For many IT shops, nothing strikes fear as deep in its heart as the notion that a new technology will be as alluring to users as Excel, which in many organizations has withstood every attempt at being controlled at all by IT.
Perhaps one of the best descriptions of Excel may be the "cocaine of finance users." Once they - or all different types of users for that manner- get a taste for it, there is no turning back.
Just ask business intelligence vendors. They spent years of development and millions of dollars trying to create BI software and tools that would replace Excel, which they billed as being a tenable way that many companies were being run with employees showing up at meetings with multiple versions of the truth based on the data they hoarded in their own "spreadmarts" instead of using a verified, centralized system. While the notion of eliminating the thousands of spreadsheets users had in place outside the control of IT resonated with IT itself, users would have none of it.
After the realization that users were wedded much more tightly to their beloved spreadsheets than anyone knew, many BI vendors changed their tunes and began marketing tools that linked with Excel instead of trying to replace the venerable Office tool.
Thus, it likely was unsettling - to say the least - for those IT managers in the audience at a session last Wednesday at the O'Reilly Web 2.0 Expo in San Francisco to hear John Musser of Programmable Web, a company that tracks Web mashups, theorizing that enterprise mashups may wield their way into the enterprise much like Excel did.
Enterprise mashups, which took center stage at the Web 2.0 Expo, are applications that can quickly be made by an individuals or a small group of people by ashing together multiple internal or external data sources.
"Will this be the Excel of this era? It is something that business can control and use to get things done," Musser noted. "For IT it raises a bit of a conundrum. Enterprise mashups exist as a confluence of a lot of Web 2.0 technologies coming into the enterprise. They are all coming into the enterprise at different rates, but one way or another they are all going to arrive there. Web 2.0 could come in the side door the same way that instant messaging and other things have come in before."
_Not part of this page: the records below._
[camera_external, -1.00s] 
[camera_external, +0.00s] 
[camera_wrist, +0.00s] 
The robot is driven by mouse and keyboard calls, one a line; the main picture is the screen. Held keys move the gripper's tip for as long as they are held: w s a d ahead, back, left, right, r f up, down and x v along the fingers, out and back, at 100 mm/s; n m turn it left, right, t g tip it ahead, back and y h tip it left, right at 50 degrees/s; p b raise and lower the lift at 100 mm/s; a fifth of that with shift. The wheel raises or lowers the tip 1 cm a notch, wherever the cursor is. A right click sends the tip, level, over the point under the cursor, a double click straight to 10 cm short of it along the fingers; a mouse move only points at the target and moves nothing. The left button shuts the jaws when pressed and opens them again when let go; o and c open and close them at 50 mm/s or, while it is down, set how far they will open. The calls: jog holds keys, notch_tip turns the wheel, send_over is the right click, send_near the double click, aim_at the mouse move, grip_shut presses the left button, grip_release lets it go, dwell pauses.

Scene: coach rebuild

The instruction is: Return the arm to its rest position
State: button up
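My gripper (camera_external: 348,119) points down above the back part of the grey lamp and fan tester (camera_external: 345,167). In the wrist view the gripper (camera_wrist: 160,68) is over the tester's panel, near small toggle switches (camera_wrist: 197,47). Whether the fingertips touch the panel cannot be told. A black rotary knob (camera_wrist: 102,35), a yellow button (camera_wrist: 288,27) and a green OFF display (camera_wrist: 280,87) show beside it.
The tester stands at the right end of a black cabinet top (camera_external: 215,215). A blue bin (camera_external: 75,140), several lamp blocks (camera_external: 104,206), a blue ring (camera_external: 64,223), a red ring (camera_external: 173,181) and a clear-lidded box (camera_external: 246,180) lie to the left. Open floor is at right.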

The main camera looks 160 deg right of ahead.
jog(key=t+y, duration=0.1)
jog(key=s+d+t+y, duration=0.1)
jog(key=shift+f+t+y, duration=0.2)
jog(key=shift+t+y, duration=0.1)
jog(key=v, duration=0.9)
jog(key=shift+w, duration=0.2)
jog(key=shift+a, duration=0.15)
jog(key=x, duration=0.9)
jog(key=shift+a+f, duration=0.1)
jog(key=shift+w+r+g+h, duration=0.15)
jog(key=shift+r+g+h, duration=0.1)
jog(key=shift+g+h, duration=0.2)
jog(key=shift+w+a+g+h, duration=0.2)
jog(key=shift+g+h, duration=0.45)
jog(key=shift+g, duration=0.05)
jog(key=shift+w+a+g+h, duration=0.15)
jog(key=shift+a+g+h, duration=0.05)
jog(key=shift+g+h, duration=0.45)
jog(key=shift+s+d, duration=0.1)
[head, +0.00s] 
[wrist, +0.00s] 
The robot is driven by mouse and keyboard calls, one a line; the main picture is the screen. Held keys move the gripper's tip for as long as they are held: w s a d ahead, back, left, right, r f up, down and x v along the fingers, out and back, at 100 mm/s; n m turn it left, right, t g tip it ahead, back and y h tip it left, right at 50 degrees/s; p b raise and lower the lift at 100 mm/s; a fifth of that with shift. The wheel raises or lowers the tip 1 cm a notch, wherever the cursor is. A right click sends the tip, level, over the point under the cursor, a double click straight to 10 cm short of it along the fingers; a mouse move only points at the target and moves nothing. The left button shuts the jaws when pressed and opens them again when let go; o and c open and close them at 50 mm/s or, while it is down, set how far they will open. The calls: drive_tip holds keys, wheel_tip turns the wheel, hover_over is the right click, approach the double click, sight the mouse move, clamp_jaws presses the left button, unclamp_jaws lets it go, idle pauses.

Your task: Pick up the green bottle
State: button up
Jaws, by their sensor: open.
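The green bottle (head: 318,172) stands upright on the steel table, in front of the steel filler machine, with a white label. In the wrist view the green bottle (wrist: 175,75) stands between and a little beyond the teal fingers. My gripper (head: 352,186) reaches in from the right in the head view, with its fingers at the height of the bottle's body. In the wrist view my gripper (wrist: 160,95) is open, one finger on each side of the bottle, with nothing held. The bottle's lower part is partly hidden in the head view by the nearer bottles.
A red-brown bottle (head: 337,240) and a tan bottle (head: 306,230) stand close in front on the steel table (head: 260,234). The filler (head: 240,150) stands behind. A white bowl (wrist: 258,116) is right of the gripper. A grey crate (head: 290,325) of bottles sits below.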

And the main reason for that, he noted, is because users have a long laundry list of projects they need to get done that typically fall below the radar of IT, which is usually distracted with much bigger problems like keeping the lights and pipes on and developing massive back-office applications.
Mashups allow users to get this laundry list of needs met more quickly without the delays or costs commonly associated with going the normal route through IT.
Take, for example, a group at Audi who went to its IT department asking for an application to extract data automatically from 20 Web sites that they were checking manually. The IT department said it would take US$500,000 to build the app. But, the group at Audi turned to Kapow Technologies to use its mashup server and instead build it on its own in four days, Musser said.
But, Musser acknowledged that in addition to the potential of pitting business users against IT, mashups do create challenges for companies. First, this is an immature marketplace, and many vendors might not be offering service level agreements for their mashup offerings.